Wednesday, July 3, 2019

Of Sonnet Crowns, Butterfly Gardens, and Discernment

This has been a tiring week--and it's only Wednesday.  We've had a church house meeting at our house, the last part of week 1 of our Summer quarter at work, and I've got caught up on my grading: no wonder I'm tired.

Let me collect some observations before I lose them:

--On Monday, as I drove to work, I thought about the sonnet I had written on Friday, and this thought flitted through my brain:  I wonder if I could write a crown of sonnets.  I wrote a second sonnet, and then went on to write a third and a fourth.  Yesterday I got a head start on the fifth.

--I've realized that I can rhyme Holocaust with Pentecost. My crown of sonnets may be headed in an unusual direction.  I have yet to use that rhyme, but seeds have been planted.

--Speaking of seeds, the butterfly garden continues to enchant.  On Monday, I realized that one of the bushes had caterpillars.  And then I realized how much of the milkweed bush they had eaten:



--More than once this week, I've thought of the book The Hungry, Hungry Caterpillar.  And more than once, I've wondered if I'm remembering it correctly.

--Yesterday, I got three more plants that my pastor picked up for me.  He said that it can take 2 or more weeks for the milkweed to spring back from the relentless munching.

--The fact that  the bush can survive and come back seems like a good metaphor if I could avoid the potential pitfall of triteness and cliche.




--I put the new plants close to the munched plant and wondered if the caterpillars would find it.  I didn't need to worry.

--Update:  I got to campus, and the caterpillars had stripped the 3 new plants completely overnight.  I went to the nursery to get some more milkweed plants.  I always said I didn't want pets because I couldn't keep house plants alive.  Now I have caterpillar pets AND houseplants.  Wish me luck!

--I've been happily surprised with how interested some of the students are in this butterfly garden project.  They've asked me about the names of plants and about the life cycles of butterflies.  Like me, they've been amazed at the quantity of the caterpillars and their coloring.

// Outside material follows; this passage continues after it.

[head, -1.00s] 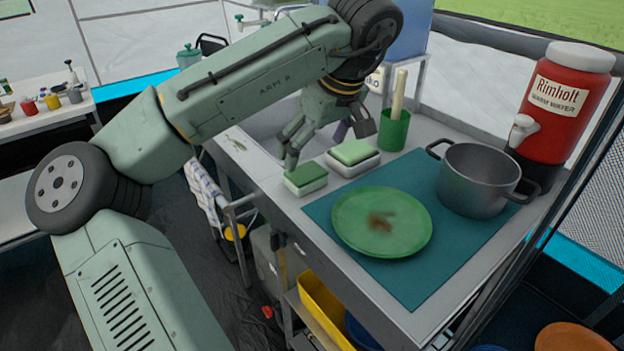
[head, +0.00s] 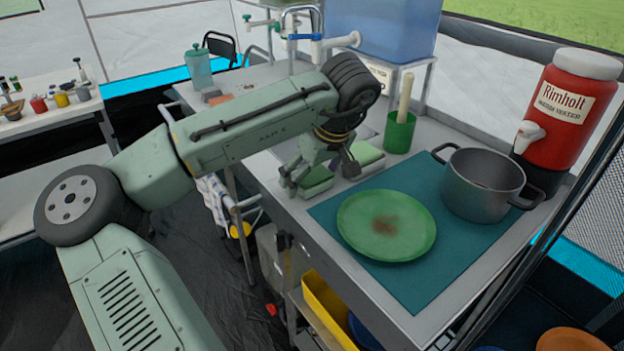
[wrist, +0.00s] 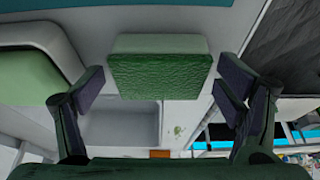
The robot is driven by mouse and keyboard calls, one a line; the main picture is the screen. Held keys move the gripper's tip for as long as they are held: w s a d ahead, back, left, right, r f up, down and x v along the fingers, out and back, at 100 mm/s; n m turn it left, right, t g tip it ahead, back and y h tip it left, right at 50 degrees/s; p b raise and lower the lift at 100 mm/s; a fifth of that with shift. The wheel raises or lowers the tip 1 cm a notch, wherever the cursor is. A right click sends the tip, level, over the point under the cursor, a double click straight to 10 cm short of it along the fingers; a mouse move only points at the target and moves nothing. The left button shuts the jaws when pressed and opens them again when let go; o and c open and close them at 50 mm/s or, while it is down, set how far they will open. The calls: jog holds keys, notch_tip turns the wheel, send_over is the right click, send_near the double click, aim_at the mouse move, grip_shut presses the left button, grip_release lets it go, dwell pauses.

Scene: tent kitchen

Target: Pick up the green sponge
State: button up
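A green sponge with a pale lower layer (head: 317,178) lies near the front edge of the counter. In the wrist view this sponge (wrist: 160,75) sits between my two fingers, with a gap on each side. My gripper (head: 318,172) is open and low around it, one finger on either side. In the head view the fingers hide part of the sponge.
A green plate (head: 385,240) with a brown stain and a grey pot (head: 482,182) stand on a teal mat (head: 410,290) to the right. A green cup (head: 399,133) with an upright handle in it stands behind the sponges. A red water dispenser (head: 560,110) stands at the back right.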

--Tuesday night, I had a phone appointment the woman in the Florida-Bahamas Synod of the ELCA who is in charge of candidacy committees.  For those of you in different religious groups who wonder what a candidacy committee is, in the ELCA, a candidacy committee is the way the larger church both vets candidates for ministry and supports them.  It's also a way that the Synod helps those in a period of discernment.

-- I like the phrase, "I'm in a time of discernment." It sounds much better than, "The future confounds me" or "I'm flailing in no particular direction."

--It was a good conversation, although I didn't have an earthshattering epiphany.  I didn't really expect to have an earthshattering epiphany.  While I know many people who have the Saul on the road to Tarsus type of epiphany, I know many more who spend much of their lives wondering if they've heard God at all.